Collected data entries

....

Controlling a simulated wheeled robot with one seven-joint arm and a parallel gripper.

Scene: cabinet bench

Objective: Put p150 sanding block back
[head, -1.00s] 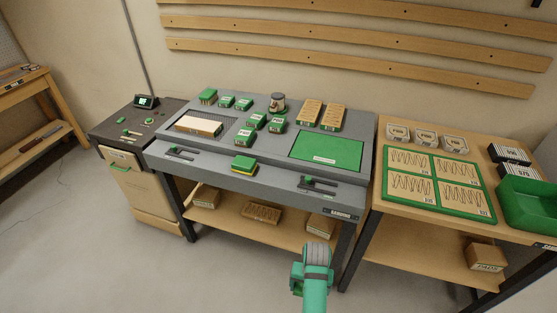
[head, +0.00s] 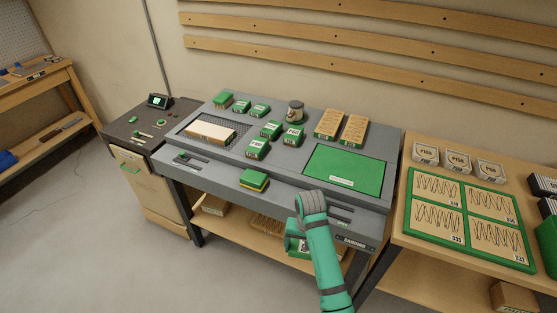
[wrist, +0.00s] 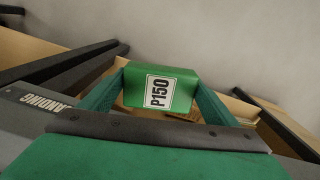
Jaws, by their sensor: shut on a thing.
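The P150 sanding block (wrist: 160,92) is green with a white label and sits between the two fingers of my gripper (wrist: 163,98) in the wrist view. My gripper is shut on it. In the head view the green block (head: 296,243) shows beside my arm, low in front of the sanding bench (head: 225,165); my arm hides much of the gripper. A green and yellow block (head: 254,180) lies on the bench's front ledge.
A green mat (head: 345,172) lies on the bench's right part, with two tan blocks (head: 328,124) and a small jar (head: 296,111) behind it. A tan-topped block (head: 210,132) lies on the mesh. A side table (head: 410,245) with a green-framed board stands right. A shelf is below.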

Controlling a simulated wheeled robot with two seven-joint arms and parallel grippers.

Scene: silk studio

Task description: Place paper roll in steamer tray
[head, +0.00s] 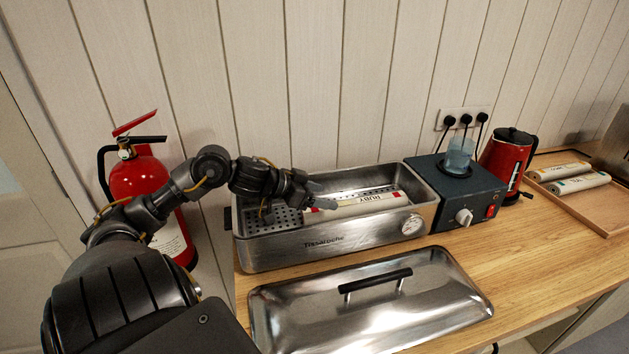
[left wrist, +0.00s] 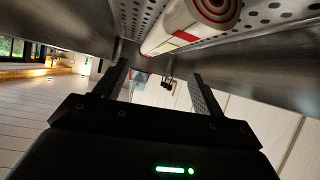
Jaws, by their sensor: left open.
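The paper roll (head: 362,204), white with red bands and the word RUBY, lies inside the steel steamer tray (head: 283,254) on its perforated bottom. My left gripper (head: 320,195) is inside the tray's rim at the roll's left end. In the left wrist view, the open jaws (left wrist: 160,84) have nothing between them. The roll (left wrist: 178,32) shows there beyond the fingertips, its red spiral end toward the camera. It appears clear of the fingers. My right gripper is in neither view.
The steel lid (head: 370,302) with a black handle lies in front of the tray. A dark heater box (head: 455,200) with a glass beaker (head: 459,156) and a red kettle (head: 503,162) stand to the right. A wooden tray (head: 560,214) holds more rolls. A fire extinguisher (head: 140,178) stands left.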

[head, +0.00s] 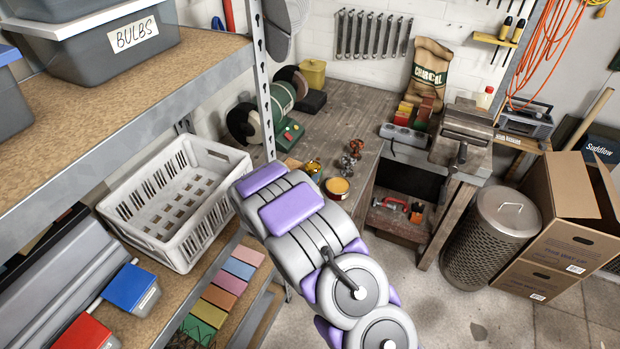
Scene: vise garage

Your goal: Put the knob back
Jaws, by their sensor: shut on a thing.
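My arm reaches up from the bottom centre of the head view, with grey and purple links, toward the left end of the workbench (365,118). No fingertips of my gripper show; the arm's own links block the sight of its far end. I cannot make out a knob for certain, nor what is held. Small reddish-brown, knob-like metal pieces (348,164) stand on the bench to the right of the arm's end. A grey vise (467,122) is at the bench's right end, with a handle hanging at its front.
A white crate (178,205) on the shelf is close to the arm's left. A green bench grinder (282,97) stands behind the arm's end. A round yellow-topped tin (337,187) sits at the bench edge. A metal bin (490,235) and cardboard boxes (560,225) stand right; floor between is clear.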

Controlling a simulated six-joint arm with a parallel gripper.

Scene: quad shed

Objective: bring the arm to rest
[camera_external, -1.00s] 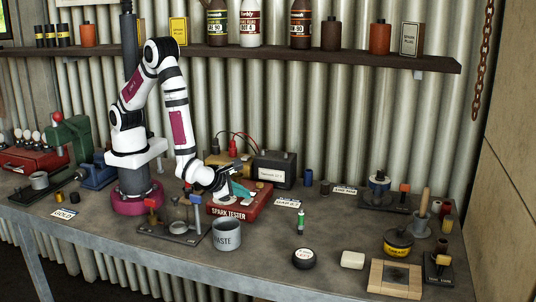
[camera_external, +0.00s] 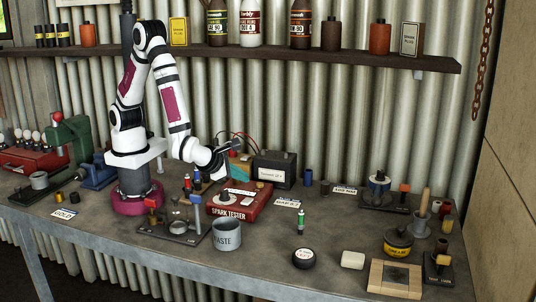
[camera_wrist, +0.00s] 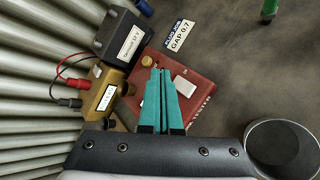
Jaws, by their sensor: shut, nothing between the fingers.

....

Show each line of the data that contains the string "robot".

▶ Response
Controlling a simulated wheeled robot with one seven-joint arm and a parallel gripper.
Controlling a simulated wheeled robot with two seven-joint arms and parallel grippers.

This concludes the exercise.